Roses are used across a wide range of magical work, with love as their primary domain. Petals are added to love baths, sachets, and spell bottles. Rose water is used for consecration and blessing. Rose hips carry protection and healing energy. The thorns are used in protective and binding workings. Rose is also used in divination, grief healing, and beauty magic.
What color roses are used for different magical purposes?
Red roses are for passionate love and desire. Pink roses are for gentle, romantic, and self-love. White roses are for purity, healing, and spiritual love, including offerings to the deceased. Yellow roses are for friendship and joy. Black or very dark roses are used in banishing and endings. Wild rose hips and thorns carry protection and boundary-setting energy regardless of color.
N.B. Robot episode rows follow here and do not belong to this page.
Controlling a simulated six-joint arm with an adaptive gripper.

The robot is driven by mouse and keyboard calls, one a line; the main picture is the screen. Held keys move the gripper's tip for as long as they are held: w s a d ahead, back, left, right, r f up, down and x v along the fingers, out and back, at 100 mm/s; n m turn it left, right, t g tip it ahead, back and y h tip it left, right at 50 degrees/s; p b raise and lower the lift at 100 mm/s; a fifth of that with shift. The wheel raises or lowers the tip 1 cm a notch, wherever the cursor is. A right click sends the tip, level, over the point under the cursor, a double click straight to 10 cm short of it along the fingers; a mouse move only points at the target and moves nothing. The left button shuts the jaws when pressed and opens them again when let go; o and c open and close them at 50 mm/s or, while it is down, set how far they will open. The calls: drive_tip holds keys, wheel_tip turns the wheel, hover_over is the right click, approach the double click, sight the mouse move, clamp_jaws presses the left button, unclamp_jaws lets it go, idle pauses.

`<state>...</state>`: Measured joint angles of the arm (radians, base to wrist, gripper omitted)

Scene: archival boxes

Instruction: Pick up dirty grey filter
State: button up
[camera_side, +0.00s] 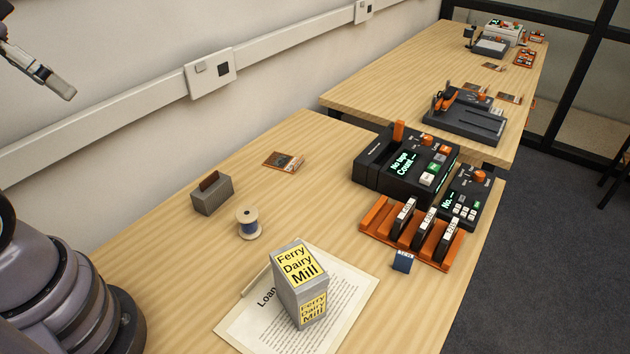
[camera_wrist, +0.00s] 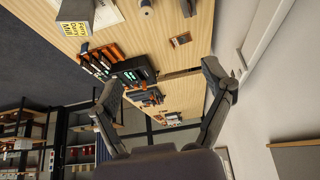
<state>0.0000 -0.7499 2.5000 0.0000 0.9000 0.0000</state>
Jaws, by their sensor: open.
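I cannot make out anything that is clearly a dirty grey filter in either view. A small grey block with a brown piece in its top (camera_side: 211,195) stands on the near table, left of the thread spool; I cannot tell what it is. In the wrist view, the two fingers of my gripper (camera_wrist: 163,83) are spread apart with nothing between them. In the side view, part of my arm's end shows at the top left, above the table and well away from the objects on it.
A grey box labelled "Ferry Dairy Mill" (camera_side: 300,285) stands on a paper sheet (camera_side: 350,285). A thread spool (camera_side: 249,224), an orange rack (camera_side: 440,262), a black counter device (camera_side: 405,165) and a small brown card (camera_side: 283,161) share the table. The left part of the tabletop is mostly clear.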

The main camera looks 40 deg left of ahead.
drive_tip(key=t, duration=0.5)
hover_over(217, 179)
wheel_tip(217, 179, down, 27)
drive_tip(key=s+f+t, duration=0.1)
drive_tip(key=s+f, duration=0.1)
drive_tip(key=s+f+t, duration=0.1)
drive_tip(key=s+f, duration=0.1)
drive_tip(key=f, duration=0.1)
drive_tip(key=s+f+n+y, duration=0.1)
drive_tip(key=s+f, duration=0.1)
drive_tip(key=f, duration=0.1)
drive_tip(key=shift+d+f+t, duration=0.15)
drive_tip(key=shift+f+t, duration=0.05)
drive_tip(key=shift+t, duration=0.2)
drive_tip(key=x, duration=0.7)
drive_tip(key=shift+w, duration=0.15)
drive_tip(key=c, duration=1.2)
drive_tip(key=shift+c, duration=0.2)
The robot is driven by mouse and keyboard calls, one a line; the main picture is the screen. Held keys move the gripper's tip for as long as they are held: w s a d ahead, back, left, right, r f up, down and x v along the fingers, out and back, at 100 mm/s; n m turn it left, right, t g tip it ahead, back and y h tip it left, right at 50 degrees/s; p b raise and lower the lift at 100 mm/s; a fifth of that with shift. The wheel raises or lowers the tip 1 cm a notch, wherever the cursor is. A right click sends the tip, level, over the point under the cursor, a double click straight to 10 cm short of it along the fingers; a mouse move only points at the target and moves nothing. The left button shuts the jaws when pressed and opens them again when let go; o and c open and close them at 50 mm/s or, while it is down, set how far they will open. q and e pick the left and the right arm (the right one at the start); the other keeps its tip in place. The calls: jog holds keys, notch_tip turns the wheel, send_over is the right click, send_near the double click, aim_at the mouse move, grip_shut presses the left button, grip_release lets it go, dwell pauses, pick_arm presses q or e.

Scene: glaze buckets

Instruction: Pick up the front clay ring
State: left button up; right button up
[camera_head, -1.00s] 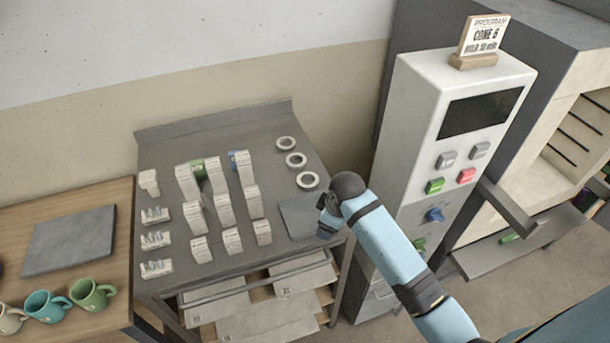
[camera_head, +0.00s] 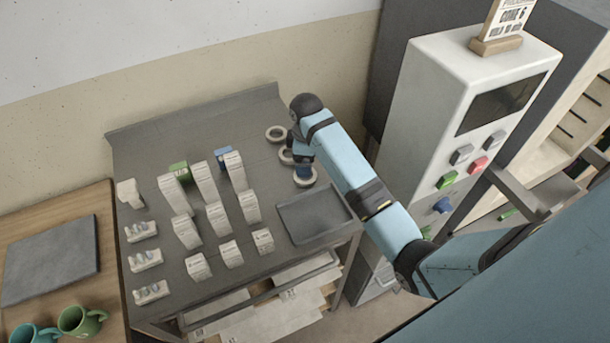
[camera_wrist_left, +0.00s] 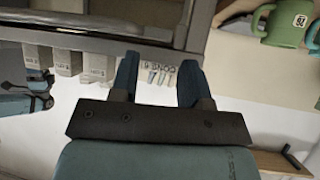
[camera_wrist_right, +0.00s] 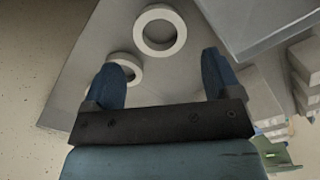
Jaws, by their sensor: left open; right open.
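Three pale clay rings lie in a row on the grey table: the back ring (camera_head: 268,137), the middle ring (camera_head: 283,157) and the front ring (camera_head: 311,182), nearest the dark tray. My right gripper (camera_head: 303,166) is over the front ring and partly hides it and the middle ring. In the right wrist view the open, empty right gripper (camera_wrist_right: 160,58) has the front ring (camera_wrist_right: 160,51) ahead between its fingertips. The middle ring (camera_wrist_right: 138,67) shows partly behind one finger. My left gripper (camera_wrist_left: 159,76) is open and empty in its wrist view, outside the head view.
A dark tray (camera_head: 316,219) lies just in front of the rings. Several white blocks (camera_head: 219,217) stand in rows to their left. The white control cabinet (camera_head: 432,110) stands close on the right. Mugs (camera_head: 80,321) and a grey slab (camera_head: 52,258) are on the wooden table at left.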

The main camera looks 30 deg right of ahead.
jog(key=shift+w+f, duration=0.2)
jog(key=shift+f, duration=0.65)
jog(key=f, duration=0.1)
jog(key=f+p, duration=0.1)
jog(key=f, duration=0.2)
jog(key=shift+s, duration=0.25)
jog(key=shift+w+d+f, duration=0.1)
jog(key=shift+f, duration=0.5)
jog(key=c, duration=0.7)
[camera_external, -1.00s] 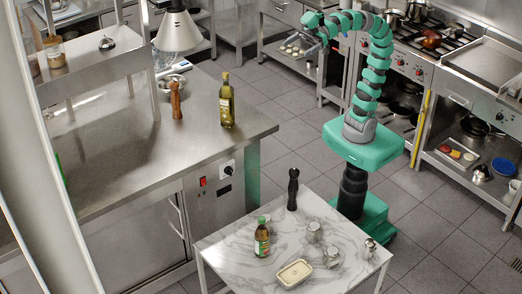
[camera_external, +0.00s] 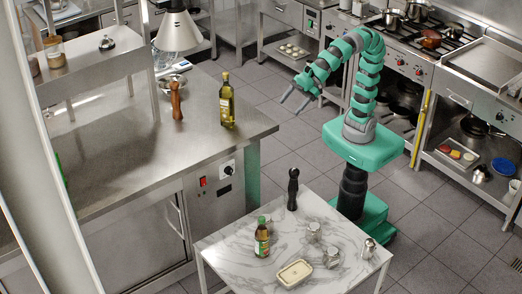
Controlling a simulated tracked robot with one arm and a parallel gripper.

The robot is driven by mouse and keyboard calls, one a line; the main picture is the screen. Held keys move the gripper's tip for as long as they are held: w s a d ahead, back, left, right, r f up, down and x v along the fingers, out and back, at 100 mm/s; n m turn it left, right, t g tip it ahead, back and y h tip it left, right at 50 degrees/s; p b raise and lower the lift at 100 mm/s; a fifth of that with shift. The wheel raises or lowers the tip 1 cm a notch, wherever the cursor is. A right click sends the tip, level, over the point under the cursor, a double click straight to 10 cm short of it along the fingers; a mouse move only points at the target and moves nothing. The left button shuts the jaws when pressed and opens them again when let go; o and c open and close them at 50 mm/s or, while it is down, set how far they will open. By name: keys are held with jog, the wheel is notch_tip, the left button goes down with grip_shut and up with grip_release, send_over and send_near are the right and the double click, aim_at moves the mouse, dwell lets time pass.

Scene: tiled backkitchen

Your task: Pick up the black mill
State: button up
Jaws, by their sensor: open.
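The black mill (camera_external: 293,190) stands upright near the back corner of the marble-topped table (camera_external: 287,246). My gripper (camera_external: 293,100) is open and empty. It hangs in the air above and behind the mill in the picture, clearly apart from it, with its fingers pointing down and to the left. Nothing hides the mill.
On the marble table are a green-labelled bottle (camera_external: 262,237), glass jars (camera_external: 314,231), a shaker (camera_external: 369,247) and a cream dish (camera_external: 294,272). A steel counter (camera_external: 110,150) on the left holds a brown mill (camera_external: 176,101) and an oil bottle (camera_external: 227,102). Stoves line the right.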

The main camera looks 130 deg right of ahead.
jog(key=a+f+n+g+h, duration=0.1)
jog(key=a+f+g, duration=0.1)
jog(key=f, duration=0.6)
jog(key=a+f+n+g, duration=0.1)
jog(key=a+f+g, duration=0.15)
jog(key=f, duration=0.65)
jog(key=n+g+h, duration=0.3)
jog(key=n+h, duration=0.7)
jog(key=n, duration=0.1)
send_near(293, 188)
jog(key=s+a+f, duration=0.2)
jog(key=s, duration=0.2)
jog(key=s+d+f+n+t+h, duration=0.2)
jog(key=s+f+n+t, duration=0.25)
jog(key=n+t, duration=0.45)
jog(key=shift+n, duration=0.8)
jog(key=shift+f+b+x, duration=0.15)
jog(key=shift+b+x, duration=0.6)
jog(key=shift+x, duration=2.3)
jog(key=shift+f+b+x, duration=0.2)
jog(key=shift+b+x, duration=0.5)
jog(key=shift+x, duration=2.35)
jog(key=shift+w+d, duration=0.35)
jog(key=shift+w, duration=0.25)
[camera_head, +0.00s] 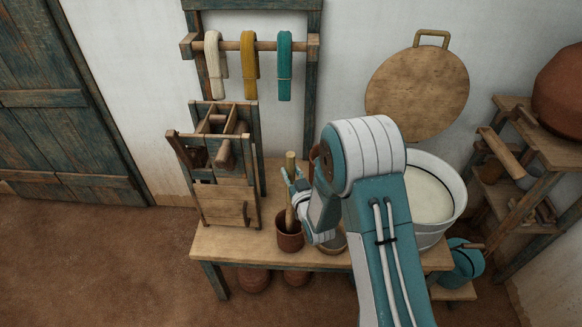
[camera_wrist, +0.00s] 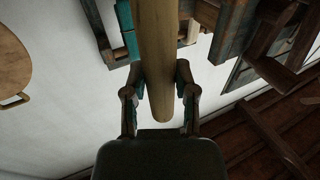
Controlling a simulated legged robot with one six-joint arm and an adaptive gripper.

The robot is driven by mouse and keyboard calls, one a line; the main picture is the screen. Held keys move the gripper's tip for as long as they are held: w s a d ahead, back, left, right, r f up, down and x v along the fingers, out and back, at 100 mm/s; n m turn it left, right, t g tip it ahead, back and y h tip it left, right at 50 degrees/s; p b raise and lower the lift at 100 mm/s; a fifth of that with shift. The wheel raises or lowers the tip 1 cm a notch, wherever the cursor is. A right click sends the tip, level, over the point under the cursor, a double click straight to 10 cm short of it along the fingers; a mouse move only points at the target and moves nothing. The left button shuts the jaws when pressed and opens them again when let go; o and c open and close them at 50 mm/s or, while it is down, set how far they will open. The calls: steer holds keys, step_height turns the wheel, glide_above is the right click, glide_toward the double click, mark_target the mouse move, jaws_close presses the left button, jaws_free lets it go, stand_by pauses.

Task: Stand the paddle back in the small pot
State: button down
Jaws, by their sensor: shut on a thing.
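The paddle (camera_head: 290,215) is a long pale wooden stick, close to upright on the table. My gripper (camera_head: 293,184) is shut on its upper part, and the top end sticks up above the fingers. In the wrist view the paddle (camera_wrist: 155,45) runs between the two fingers of my gripper (camera_wrist: 160,80). The small pot (camera_head: 290,242) is reddish brown and stands near the table's front edge. The paddle's lower end meets the pot's mouth and looks to be inside it; whether it touches the bottom is hidden.
A wooden frame device (camera_head: 222,165) stands close at the left. A shallow bowl (camera_head: 333,243) sits right of the pot, partly behind my arm. A large white tub (camera_head: 432,195) stands further right. Yarn hanks (camera_head: 249,68) hang from a rail behind. Free tabletop (camera_head: 235,245) lies front left.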

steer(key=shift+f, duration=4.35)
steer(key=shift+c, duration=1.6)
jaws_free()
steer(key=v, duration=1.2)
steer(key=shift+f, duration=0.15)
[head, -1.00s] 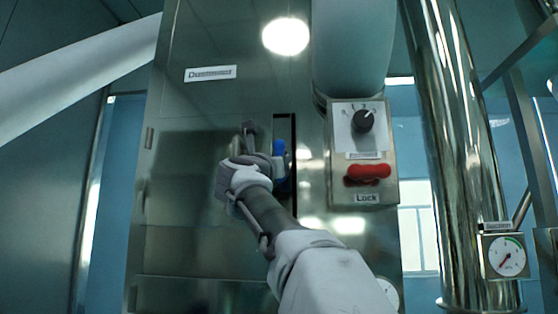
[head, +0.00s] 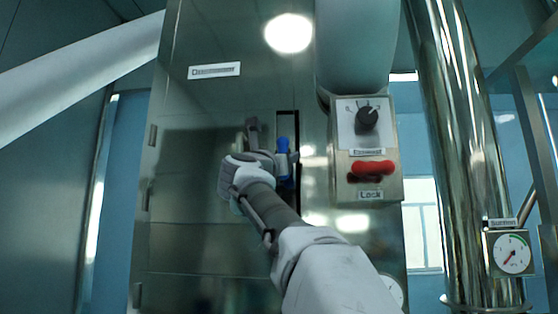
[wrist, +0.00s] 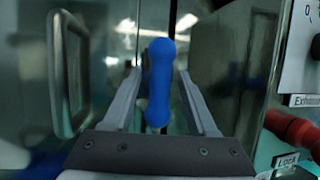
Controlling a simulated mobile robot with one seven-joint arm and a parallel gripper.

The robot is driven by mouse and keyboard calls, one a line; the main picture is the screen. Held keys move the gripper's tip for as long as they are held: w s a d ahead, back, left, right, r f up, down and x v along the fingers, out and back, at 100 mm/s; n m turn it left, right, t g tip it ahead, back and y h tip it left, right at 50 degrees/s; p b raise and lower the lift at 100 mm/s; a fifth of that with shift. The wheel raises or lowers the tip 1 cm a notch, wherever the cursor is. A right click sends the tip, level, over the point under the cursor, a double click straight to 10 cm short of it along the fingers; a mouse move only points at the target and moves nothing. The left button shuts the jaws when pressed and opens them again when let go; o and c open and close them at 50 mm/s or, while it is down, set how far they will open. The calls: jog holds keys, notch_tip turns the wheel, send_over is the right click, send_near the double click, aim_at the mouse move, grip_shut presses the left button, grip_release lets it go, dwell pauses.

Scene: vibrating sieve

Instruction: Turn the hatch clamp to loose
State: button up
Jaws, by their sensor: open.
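The hatch clamp shows as a blue handle (head: 283,150) at a dark vertical slot on the steel panel. In the wrist view the blue handle (wrist: 159,82) stands upright between the two fingers of my gripper (wrist: 160,95). Gaps show on both sides of the handle, so the fingers look apart from it. In the head view my gripper (head: 268,155) is at the handle's left, and my wrist hides part of the panel there.
To the right is a control box with a black knob (head: 367,117) and a red handle (head: 371,168) above a "Lock" label. A grey metal handle (wrist: 68,75) is at left in the wrist view. A suction gauge (head: 513,254) and a steel pipe (head: 452,150) stand farther right.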

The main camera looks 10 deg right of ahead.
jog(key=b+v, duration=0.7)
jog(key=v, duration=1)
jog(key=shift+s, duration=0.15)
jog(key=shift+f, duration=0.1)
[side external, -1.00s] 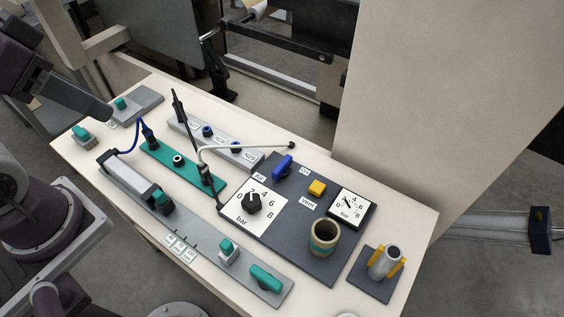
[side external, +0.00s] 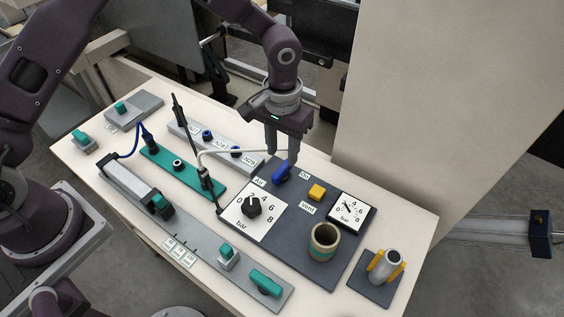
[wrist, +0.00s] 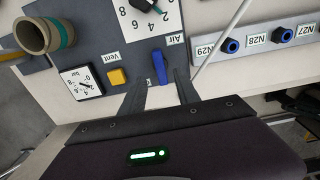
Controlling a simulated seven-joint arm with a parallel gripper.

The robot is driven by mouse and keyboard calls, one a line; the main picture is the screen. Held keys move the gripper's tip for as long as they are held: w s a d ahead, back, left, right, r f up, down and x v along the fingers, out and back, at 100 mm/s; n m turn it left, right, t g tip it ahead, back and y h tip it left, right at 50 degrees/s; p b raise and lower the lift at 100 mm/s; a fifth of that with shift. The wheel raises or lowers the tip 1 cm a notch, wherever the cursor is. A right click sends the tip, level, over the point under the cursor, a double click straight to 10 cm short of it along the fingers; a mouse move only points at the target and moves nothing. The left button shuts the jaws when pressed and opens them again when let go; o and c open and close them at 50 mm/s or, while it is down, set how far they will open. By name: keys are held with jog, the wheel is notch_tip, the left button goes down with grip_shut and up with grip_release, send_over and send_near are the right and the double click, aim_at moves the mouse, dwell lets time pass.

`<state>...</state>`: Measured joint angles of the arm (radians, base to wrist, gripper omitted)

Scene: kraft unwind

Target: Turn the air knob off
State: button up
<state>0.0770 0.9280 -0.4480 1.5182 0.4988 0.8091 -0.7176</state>
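The air knob is a blue lever-shaped handle (side external: 281,174) on the dark panel, between the "Air" label (side external: 260,181) and the "On" label (side external: 304,175). My gripper (side external: 283,158) points down from above it, its fingers apart. In the wrist view, the blue knob (wrist: 159,67) lies in line with the gap between my fingertips (wrist: 160,78), with a finger on each side. The "Air" label (wrist: 175,39) shows to its right there. The frames do not show clearly whether a finger touches the knob.
A yellow vent button (side external: 317,192), a pressure gauge (side external: 348,212), a black dial (side external: 251,207) and a ring-topped cup (side external: 323,241) share the panel (side external: 290,235). A large beige cabinet (side external: 450,90) rises behind.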

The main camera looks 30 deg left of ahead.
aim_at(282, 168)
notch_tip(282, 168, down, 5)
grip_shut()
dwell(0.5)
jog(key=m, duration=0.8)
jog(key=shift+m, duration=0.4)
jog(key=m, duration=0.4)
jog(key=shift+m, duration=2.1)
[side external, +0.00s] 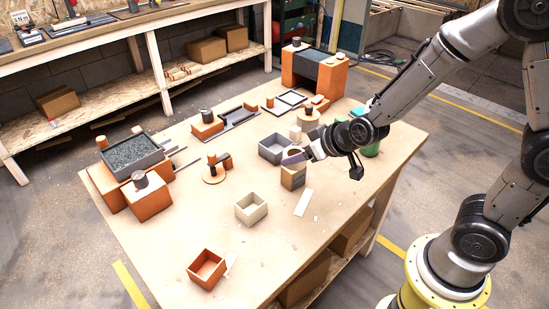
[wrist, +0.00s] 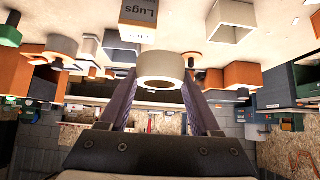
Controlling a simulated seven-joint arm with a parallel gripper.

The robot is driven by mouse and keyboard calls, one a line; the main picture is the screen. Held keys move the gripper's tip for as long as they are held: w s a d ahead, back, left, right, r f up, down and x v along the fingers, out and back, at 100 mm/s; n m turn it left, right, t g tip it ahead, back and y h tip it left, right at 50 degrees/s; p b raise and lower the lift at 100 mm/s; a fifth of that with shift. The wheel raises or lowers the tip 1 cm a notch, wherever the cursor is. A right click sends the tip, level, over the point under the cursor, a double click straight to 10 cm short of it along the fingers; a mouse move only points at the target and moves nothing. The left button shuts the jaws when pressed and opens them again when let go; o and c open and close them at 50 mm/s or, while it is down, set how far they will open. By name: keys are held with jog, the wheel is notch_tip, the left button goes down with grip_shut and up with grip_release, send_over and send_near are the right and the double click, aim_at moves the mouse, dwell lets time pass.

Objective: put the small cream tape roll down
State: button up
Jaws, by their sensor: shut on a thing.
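The small cream tape roll (wrist: 162,68) is held between the two purple fingers of my gripper (wrist: 161,82) in the wrist view, with its round hole visible. In the side view my gripper (side external: 294,158) is just above a brown box (side external: 293,179) on the table; the roll is small and mostly hidden there. In the wrist view a box lettered "Lugs" (wrist: 139,12) is close beyond the roll. I cannot tell whether the roll touches anything besides the fingers.
An open grey bin (side external: 273,149), cream bin (side external: 251,208) and orange bin (side external: 207,269) stand on the table (side external: 165,245). Orange blocks with a grey tray (side external: 131,153) stand at left. The front middle has free room.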

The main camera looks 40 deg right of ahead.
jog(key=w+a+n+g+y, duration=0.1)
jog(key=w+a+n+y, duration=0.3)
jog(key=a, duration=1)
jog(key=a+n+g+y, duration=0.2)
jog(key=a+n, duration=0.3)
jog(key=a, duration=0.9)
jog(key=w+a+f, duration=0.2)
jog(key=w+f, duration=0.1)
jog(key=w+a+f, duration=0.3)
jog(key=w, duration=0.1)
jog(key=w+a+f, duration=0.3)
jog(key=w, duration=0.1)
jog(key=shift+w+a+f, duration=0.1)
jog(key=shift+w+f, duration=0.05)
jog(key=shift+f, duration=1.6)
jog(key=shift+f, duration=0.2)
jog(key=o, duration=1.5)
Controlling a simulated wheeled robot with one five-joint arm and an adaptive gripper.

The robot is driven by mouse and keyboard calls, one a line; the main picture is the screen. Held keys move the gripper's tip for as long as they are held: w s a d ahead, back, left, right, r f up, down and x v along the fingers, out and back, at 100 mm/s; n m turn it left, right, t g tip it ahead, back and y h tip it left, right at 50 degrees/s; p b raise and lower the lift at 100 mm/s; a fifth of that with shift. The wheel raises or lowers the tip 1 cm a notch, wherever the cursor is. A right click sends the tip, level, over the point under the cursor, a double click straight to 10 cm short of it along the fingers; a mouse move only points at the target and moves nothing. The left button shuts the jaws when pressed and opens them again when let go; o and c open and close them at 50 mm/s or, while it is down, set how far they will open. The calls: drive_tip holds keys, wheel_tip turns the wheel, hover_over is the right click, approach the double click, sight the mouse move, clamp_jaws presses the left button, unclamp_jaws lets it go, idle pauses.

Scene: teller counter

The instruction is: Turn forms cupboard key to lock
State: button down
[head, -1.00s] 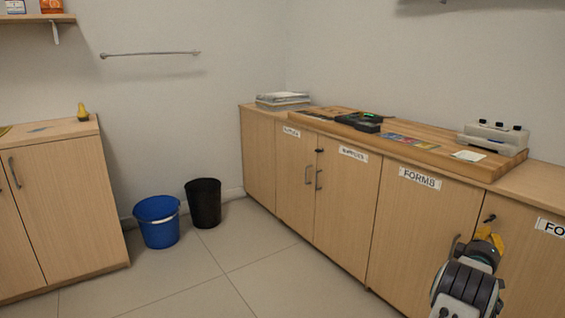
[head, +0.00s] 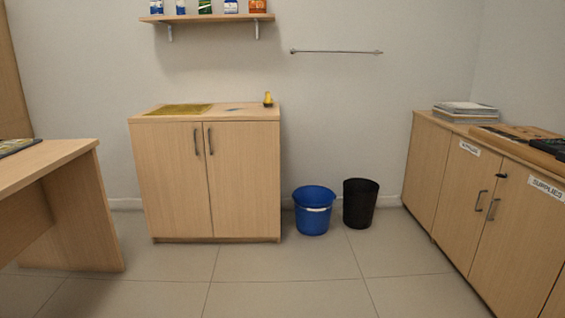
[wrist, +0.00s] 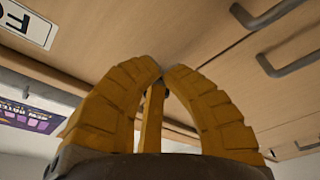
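My gripper (wrist: 162,68) shows in the wrist view with its yellow ribbed fingers bent inward and the tips meeting. A narrow yellow piece stands between and behind them. The forms cupboard's pale wood doors (wrist: 185,35) fill the upper part of that view, very near the fingertips. A label (wrist: 25,22) reading "FO" is at the upper left, and dark bar handles (wrist: 270,12) are at the upper right. The key is not distinguishable; the fingers may hide it. Neither my gripper nor the forms cupboard is in the head view.
In the head view, supplies cupboards (head: 462,190) stand at the right, and a black bin (head: 360,204) and blue bucket (head: 313,211) on the floor. A low cabinet (head: 207,185) is at the back and a desk (head: 70,165) at the left. The floor (head: 280,285) between is clear.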

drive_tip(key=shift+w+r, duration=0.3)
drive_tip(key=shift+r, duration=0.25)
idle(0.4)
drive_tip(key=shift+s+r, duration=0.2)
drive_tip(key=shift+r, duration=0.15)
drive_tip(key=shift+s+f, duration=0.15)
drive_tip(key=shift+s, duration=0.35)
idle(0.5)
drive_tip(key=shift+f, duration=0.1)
What is rose water used for in magic?
Rose water, distilled or made by steeping petals in water, is used for consecrating ritual tools, anointing altars and sacred objects, blessing the face and body, adding to love baths, and as a general-purpose water of love and blessing. It is one of the most versatile and widely used magical waters.
Is the rose connected to any goddesses or deities?
Yes, extensively. The rose is most strongly connected to Aphrodite and Venus in classical tradition, where it grew from her tears or from the blood of Adonis. Isis wore roses in Egyptian-Roman syncretic practice. In Christian tradition, the rose is associated with the Virgin Mary and is the origin of the rosary. Hecate is connected to the wild rose in some traditions.